The Words We Use

The little word clock is bothering Anne Fitzgerald from Clontarf

The little word clock is bothering Anne Fitzgerald from Clontarf. She asks if there is a connection between Irish clog, a bell, and clog, a clock: she also wants to know if there is a connection between the slang `to clock', to strike, hit, and the word for the instrument that tells the time.

In the early Middle Ages words for a bell which were obviously related sprang up in the Teutonic countries as well as in those whose languages were Celtic. A bell was known since the 8th century in Merovingian Latin (used in Gaul and western Germany from 500 to 700 AD) as clocca: Old Irish had cloc: Old High German had cloccon and chlocchon: and Middle German had klocken, to strike, knock, which survives in Irish schoolboy slang. The early diffusion of these words was apparently connected with the diffusion of Christianity and was confined to northern and western Europe (in the southern Romanic languages the word for a bell was campana).

The place of origin of the various words for the northern and western bells is undetermined, but on historical considerations most scholars refer to these words as being of Celtic origin. They are echoic, imitating the noise of the early handbells which were made of sheet iron and of a quadrilateral shape: the cast-iron circular bell was of a later date. Clock as a word for a timepiece was introduced to England about 1300 with the Dutch striking clocke, probably an instrument with bells on which the hours were struck mechanically.

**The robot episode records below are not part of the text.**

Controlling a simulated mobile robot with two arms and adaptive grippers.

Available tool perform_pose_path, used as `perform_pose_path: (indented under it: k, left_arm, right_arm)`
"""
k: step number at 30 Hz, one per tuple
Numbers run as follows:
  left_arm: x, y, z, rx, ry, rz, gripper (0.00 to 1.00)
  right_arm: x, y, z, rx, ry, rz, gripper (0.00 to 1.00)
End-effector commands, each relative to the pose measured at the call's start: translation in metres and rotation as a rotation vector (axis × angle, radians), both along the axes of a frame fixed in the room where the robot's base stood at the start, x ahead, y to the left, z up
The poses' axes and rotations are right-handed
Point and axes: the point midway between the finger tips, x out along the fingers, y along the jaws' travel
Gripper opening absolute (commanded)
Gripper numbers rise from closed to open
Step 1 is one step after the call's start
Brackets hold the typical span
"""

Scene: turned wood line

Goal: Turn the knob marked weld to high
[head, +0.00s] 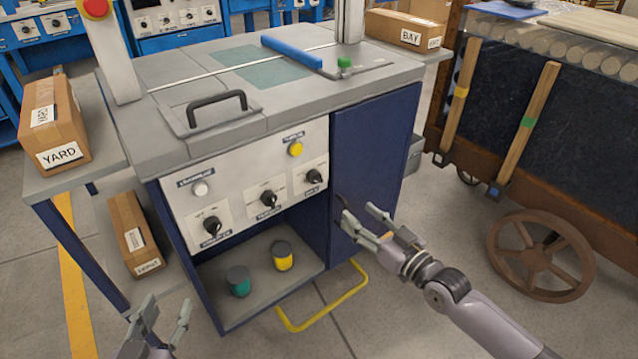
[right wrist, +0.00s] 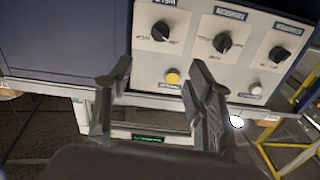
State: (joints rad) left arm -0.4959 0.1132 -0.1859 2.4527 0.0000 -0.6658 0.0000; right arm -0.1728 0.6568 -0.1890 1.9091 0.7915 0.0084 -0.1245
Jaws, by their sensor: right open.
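A pale control panel (head: 250,190) on the machine cabinet carries three black knobs: a left knob (head: 212,226), a middle knob (head: 267,198) and a right knob (head: 314,177). Their labels are too small to read, so I cannot tell which is marked weld. The right wrist view shows the panel inverted, with the right knob (right wrist: 160,31), middle knob (right wrist: 222,42) and left knob (right wrist: 279,54). My right gripper (head: 358,212) is open and empty, right of the panel and apart from it; its fingers also show in the right wrist view (right wrist: 161,66). My left gripper (head: 168,304) is open and empty, low at left.
A yellow button (head: 295,149) and a white button (head: 200,188) sit above the knobs. The open shelf below holds a teal pot (head: 238,281) and a yellow pot (head: 282,256). A yellow rail (head: 325,312) juts out at floor level. A wheeled cart (head: 560,130) stands at right.

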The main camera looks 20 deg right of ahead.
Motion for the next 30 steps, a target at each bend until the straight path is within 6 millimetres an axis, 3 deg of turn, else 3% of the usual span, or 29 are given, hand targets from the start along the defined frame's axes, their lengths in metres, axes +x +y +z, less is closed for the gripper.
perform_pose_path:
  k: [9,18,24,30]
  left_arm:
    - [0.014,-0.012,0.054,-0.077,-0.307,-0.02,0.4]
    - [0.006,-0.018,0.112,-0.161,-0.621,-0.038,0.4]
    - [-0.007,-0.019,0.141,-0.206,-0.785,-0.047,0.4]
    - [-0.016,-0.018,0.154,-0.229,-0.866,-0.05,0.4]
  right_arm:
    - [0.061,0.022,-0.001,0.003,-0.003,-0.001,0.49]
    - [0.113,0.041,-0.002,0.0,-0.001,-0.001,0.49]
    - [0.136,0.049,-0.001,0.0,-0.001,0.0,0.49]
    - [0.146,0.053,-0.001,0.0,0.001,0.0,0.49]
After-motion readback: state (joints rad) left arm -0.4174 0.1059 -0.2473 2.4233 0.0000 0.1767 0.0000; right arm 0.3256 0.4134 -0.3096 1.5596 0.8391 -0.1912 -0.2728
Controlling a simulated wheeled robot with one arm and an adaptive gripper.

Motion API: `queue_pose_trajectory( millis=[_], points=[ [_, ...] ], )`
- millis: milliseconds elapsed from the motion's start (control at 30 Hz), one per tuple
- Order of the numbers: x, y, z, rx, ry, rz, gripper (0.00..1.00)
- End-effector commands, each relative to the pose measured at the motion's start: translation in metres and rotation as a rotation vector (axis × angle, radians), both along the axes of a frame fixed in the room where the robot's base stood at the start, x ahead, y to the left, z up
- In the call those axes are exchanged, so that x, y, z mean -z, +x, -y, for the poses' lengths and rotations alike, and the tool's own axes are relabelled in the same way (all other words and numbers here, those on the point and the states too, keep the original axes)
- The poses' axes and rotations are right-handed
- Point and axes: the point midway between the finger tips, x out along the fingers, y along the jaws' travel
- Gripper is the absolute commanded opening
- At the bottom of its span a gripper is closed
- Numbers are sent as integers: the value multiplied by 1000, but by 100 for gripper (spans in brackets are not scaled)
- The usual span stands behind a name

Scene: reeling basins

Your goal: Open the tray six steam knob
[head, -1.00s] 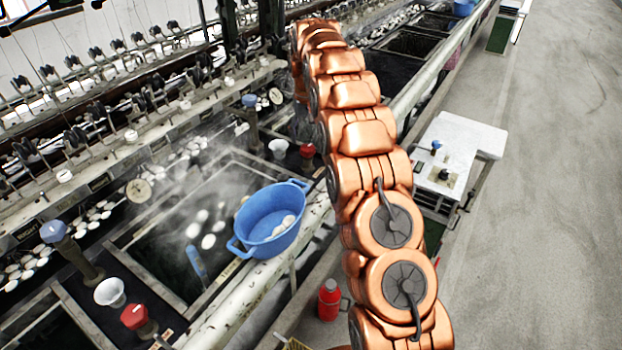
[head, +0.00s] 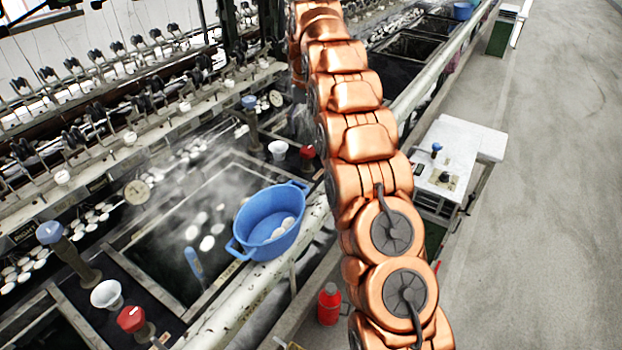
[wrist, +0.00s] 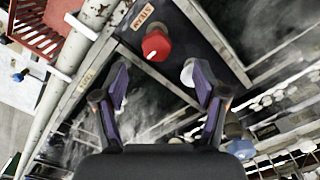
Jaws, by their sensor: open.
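A red knob (wrist: 156,43) shows in the wrist view, ahead of my gripper (wrist: 160,82) and above the gap between its fingers. My gripper is open, with nothing between its purple-padded fingers, and looks apart from the knob. A white cup (wrist: 189,73) stands beside that knob, near the right fingertip. In the head view one red knob (head: 131,318) is at the near left and another (head: 307,153) is just left of my arm. My gripper is not visible there. I cannot tell from the frames which knob belongs to tray six.
A blue basin (head: 268,222) sits at the tray edge by the pale front rail (head: 225,316). A blue-topped post (head: 50,233) stands at the left. A blue knob (wrist: 240,147) is near my right finger. A white table (head: 455,150) stands right; the floor beyond is clear.

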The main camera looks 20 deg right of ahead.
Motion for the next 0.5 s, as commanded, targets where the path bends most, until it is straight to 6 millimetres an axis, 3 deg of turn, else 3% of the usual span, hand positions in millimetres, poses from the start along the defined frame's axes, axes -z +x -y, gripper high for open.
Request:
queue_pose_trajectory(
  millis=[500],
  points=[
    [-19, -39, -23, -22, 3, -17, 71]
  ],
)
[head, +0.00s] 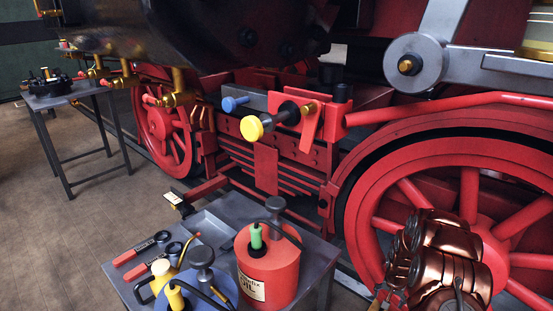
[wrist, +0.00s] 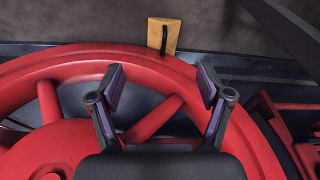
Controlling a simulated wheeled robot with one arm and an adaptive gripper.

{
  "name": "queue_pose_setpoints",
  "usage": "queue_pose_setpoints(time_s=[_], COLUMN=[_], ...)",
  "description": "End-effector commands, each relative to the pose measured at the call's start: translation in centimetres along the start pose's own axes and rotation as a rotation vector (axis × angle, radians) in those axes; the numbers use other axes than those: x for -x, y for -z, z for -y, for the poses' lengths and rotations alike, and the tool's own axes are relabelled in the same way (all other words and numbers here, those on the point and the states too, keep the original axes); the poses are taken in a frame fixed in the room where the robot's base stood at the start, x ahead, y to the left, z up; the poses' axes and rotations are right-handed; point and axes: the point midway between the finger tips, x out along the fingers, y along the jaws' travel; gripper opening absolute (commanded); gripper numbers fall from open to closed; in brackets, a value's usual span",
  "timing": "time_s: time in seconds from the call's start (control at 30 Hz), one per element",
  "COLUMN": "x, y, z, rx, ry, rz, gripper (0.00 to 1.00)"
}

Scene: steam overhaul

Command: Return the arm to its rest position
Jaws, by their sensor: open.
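My gripper (wrist: 162,84) shows in the wrist view with its two purple-padded fingers spread apart. Nothing is held between them. Behind the fingers is a large red spoked wheel (wrist: 75,68), whose rim and spokes fill much of that view. In the head view, my copper-coloured arm (head: 445,265) is folded at the lower right, in front of the large red wheel (head: 470,195). The fingers cannot be made out clearly there.
A grey table (head: 120,279) at the front holds a red oil can (head: 268,265), other oilers and red-handled tools. A yellow wedge (wrist: 164,36) with a black handle lies beyond the wheel rim. Another table (head: 65,97) stands far left. Floor between is clear.

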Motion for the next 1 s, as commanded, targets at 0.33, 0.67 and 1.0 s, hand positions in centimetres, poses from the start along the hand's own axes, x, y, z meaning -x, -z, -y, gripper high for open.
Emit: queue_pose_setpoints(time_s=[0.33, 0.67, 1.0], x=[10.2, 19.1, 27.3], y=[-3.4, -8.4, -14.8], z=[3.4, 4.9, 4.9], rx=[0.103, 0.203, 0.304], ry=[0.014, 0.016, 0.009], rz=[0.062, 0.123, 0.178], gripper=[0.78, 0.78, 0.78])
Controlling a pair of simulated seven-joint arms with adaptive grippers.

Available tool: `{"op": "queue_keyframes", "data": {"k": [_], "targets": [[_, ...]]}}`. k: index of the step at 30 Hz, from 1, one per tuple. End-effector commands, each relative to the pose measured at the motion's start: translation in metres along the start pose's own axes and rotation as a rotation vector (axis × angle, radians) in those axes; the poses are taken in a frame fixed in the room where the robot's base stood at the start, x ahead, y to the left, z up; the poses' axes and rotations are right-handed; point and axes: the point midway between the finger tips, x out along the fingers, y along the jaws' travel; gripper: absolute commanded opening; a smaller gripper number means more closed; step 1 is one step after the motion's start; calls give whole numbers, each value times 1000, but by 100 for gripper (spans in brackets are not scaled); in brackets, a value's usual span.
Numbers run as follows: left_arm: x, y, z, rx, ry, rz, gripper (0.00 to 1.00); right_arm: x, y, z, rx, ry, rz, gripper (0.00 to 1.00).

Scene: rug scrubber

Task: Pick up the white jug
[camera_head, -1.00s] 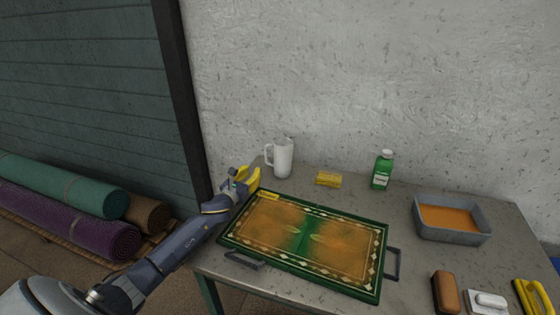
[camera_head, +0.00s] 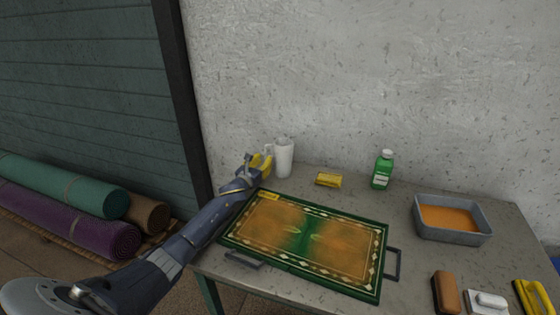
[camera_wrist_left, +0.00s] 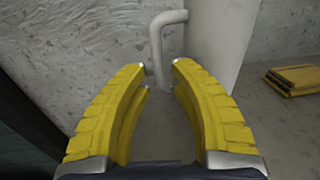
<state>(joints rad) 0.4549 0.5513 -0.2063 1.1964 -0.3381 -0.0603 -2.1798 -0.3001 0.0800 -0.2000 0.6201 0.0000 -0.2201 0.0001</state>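The white jug (camera_head: 285,158) stands upright at the back left of the table, near the wall, with its handle toward the left. In the left wrist view its body (camera_wrist_left: 219,40) and handle (camera_wrist_left: 157,45) show just ahead of my yellow fingers. My left gripper (camera_head: 268,164) is right beside the handle. In the left wrist view the fingertips (camera_wrist_left: 160,67) are apart, with the lower part of the handle in the gap between them. I cannot tell whether they touch it. My right gripper is not in view.
A green patterned rug on a board (camera_head: 305,240) lies in front of the jug. A yellow sponge (camera_head: 328,180) and a green bottle (camera_head: 382,170) stand to the right. A grey tub of orange liquid (camera_head: 452,237) and brushes (camera_head: 446,292) are farther right. The wall is close behind.

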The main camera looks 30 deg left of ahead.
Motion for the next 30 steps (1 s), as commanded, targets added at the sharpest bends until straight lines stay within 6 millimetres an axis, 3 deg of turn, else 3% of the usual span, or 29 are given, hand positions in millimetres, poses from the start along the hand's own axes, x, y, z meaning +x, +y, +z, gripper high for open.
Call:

Auspicious is a word consistently abused by many local politicians, according to Mary White of Wexford, who says that they seem to think it means `important'. She heard one of them say that he considered the 1798 Commemoration auspicious. The word has an interesting history. The Romans foretold the future through birds. Sometimes the priest would watch their flight or observe them eating: sometimes he would examine the content of their stomachs. This process was called auspicium, which comes from two Latin words, avis, a bird and specere, to look at. (The Latin U and V were the same letter). The auspicia were consulted before any great event, elections, for instance, or the departure of any army on a campaign. Auspicium gave auspiciosus, favoured by the auspices, and from that the English adjective comes. Was D. J. Carey birdwatching recently, I wonder?